> [Exercise aim]:
Return each line of the data below verbatim; pictures are to be left out.

━━━

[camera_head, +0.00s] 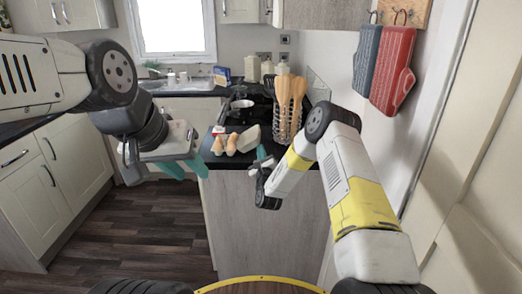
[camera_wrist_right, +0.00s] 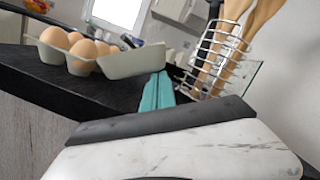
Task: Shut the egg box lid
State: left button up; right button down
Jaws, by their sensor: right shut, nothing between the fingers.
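The grey egg box (camera_head: 214,153) sits near the end of the dark worktop with brown eggs (camera_head: 231,144) in it. Its lid (camera_head: 249,138) stands open on the right side. In the right wrist view, the egg box (camera_wrist_right: 50,50) is at upper left with several eggs (camera_wrist_right: 84,49), and the lid (camera_wrist_right: 135,62) leans out to the right. My right gripper (camera_wrist_right: 157,90) is shut and empty, its teal fingertips just below the lid in that view; whether they touch it I cannot tell. My left gripper (camera_head: 185,168) hangs open and empty left of the worktop end.
A wire utensil holder (camera_head: 288,125) with wooden utensils stands right of the egg box, close to my right gripper. Pale canisters (camera_head: 267,70) stand farther back. Red and blue oven gloves (camera_head: 392,70) hang on the right wall. The floor (camera_head: 140,225) at left is clear.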

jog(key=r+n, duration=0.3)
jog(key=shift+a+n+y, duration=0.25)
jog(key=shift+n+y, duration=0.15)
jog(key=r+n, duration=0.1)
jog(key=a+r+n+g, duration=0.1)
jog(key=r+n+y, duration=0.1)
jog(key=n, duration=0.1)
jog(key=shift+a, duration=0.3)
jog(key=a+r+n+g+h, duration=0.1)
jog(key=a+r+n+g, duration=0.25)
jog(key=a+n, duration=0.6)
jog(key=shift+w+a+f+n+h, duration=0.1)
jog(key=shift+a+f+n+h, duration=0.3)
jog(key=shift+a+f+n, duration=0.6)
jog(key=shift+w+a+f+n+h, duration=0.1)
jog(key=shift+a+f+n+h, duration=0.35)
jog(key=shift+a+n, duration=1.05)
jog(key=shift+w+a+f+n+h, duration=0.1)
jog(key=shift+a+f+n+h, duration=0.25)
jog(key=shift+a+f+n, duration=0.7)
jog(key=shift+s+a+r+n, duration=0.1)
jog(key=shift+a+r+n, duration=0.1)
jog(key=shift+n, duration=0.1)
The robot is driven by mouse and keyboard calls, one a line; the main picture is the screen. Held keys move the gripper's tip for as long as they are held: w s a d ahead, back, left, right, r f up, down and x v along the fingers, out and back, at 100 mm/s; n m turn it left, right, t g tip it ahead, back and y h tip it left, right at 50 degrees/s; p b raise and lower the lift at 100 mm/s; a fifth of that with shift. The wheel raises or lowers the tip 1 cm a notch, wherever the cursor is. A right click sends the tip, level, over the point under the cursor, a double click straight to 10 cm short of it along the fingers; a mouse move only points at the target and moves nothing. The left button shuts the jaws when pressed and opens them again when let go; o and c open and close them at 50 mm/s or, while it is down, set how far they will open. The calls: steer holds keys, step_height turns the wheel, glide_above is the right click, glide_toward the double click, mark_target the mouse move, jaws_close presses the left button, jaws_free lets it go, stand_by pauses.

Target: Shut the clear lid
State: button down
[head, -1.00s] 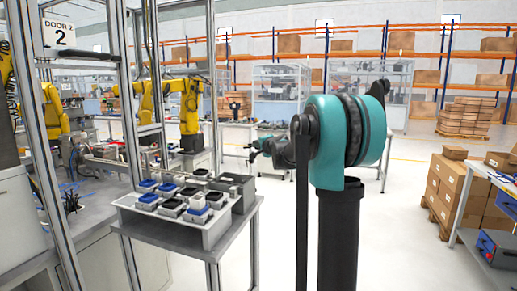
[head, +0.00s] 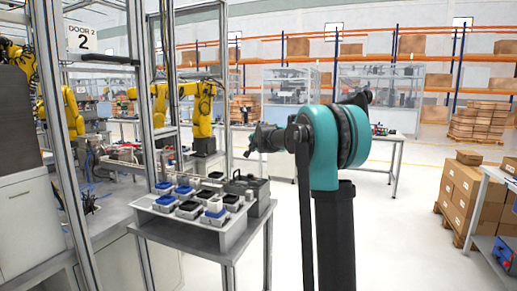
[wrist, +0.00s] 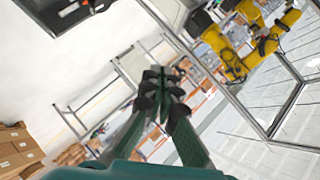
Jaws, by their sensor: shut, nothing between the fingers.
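My gripper (head: 250,148) is raised in front of my teal arm, above and to the right of the bench. In the wrist view its fingers (wrist: 164,76) are together with nothing between them. A dark grey box (head: 262,191) stands at the back right of the bench, below my gripper and apart from it. A dark case (wrist: 68,14) shows at the top left of the wrist view, cut by the edge. I cannot make out a clear lid for certain in either view.
A white tray (head: 186,222) with several blue and black containers sits on the grey bench (head: 196,238). Metal frame posts (head: 139,120) stand left of and behind it. Yellow robot arms (head: 203,105) are beyond. Cartons (head: 470,195) are at right; open floor lies between.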

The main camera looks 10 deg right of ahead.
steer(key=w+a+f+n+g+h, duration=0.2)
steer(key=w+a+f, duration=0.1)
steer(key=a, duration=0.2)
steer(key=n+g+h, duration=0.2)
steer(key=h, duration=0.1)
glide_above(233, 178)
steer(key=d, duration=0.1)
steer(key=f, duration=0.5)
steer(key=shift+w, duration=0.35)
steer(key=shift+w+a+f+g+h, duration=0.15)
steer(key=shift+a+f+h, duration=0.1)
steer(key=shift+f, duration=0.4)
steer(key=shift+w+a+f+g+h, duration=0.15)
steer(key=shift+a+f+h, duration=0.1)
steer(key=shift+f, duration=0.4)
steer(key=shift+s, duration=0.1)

━━━

> [Result]:
[camera_head, +0.00s] 
[camera_wrist_right, +0.00s] 
Task: Shut the egg box lid
State: left button up; right button down
Jaws, by their sensor: right shut, nothing between the fingers.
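The grey egg box (camera_head: 214,153) sits near the end of the dark worktop with brown eggs (camera_head: 231,144) in it. Its lid (camera_head: 249,138) stands open on the right side. In the right wrist view, the egg box (camera_wrist_right: 50,50) is at upper left with several eggs (camera_wrist_right: 84,49), and the lid (camera_wrist_right: 135,62) leans out to the right. My right gripper (camera_wrist_right: 157,90) is shut and empty, its teal fingertips just below the lid in that view; whether they touch it I cannot tell. My left gripper (camera_head: 185,168) hangs open and empty left of the worktop end.
A wire utensil holder (camera_head: 288,125) with wooden utensils stands right of the egg box, close to my right gripper. Pale canisters (camera_head: 267,70) stand farther back. Red and blue oven gloves (camera_head: 392,70) hang on the right wall. The floor (camera_head: 140,225) at left is clear.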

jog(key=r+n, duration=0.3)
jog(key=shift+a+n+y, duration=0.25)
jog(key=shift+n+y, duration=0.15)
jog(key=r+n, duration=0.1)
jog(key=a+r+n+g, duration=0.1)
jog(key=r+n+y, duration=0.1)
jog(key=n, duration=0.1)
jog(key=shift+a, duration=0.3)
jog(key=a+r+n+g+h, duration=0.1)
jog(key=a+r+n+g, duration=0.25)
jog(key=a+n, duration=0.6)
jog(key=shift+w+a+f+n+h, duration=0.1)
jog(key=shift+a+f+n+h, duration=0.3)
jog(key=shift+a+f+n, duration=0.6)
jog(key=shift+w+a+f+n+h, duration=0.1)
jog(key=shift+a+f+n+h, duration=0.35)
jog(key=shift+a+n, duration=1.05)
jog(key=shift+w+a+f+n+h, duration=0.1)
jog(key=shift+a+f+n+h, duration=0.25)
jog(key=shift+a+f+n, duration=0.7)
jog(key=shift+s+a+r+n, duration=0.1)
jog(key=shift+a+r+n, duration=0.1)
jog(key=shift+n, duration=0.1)
The robot is driven by mouse and keyboard calls, one a line; the main picture is the screen. Held keys move the gripper's tip for as long as they are held: w s a d ahead, back, left, right, r f up, down and x v along the fingers, out and back, at 100 mm/s; n m turn it left, right, t g tip it ahead, back and y h tip it left, right at 50 degrees/s; p b raise and lower the lift at 100 mm/s; a fifth of that with shift. The wheel raises or lowers the tip 1 cm a notch, wherever the cursor is. A right click sends the tip, level, over the point under the cursor, a double click straight to 10 cm short of it along the fingers; a mouse move only points at the target and moves nothing. The left button shuts the jaws when pressed and opens them again when let go; o and c open and close them at 50 mm/s or, while it is down, set how far they will open. The calls: steer holds keys, step_height turns the wheel, glide_above is the right click, glide_toward the double click, mark_target the mouse move, jaws_close presses the left button, jaws_free lets it go, stand_by pauses.

Target: Shut the clear lid
State: button down
[head, -1.00s] 
[head, +0.00s] 
[wrist, +0.00s] 
Jaws, by their sensor: shut, nothing between the fingers.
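My gripper (head: 250,148) is raised in front of my teal arm, above and to the right of the bench. In the wrist view its fingers (wrist: 164,76) are together with nothing between them. A dark grey box (head: 262,191) stands at the back right of the bench, below my gripper and apart from it. A dark case (wrist: 68,14) shows at the top left of the wrist view, cut by the edge. I cannot make out a clear lid for certain in either view.
A white tray (head: 186,222) with several blue and black containers sits on the grey bench (head: 196,238). Metal frame posts (head: 139,120) stand left of and behind it. Yellow robot arms (head: 203,105) are beyond. Cartons (head: 470,195) are at right; open floor lies between.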

The main camera looks 10 deg right of ahead.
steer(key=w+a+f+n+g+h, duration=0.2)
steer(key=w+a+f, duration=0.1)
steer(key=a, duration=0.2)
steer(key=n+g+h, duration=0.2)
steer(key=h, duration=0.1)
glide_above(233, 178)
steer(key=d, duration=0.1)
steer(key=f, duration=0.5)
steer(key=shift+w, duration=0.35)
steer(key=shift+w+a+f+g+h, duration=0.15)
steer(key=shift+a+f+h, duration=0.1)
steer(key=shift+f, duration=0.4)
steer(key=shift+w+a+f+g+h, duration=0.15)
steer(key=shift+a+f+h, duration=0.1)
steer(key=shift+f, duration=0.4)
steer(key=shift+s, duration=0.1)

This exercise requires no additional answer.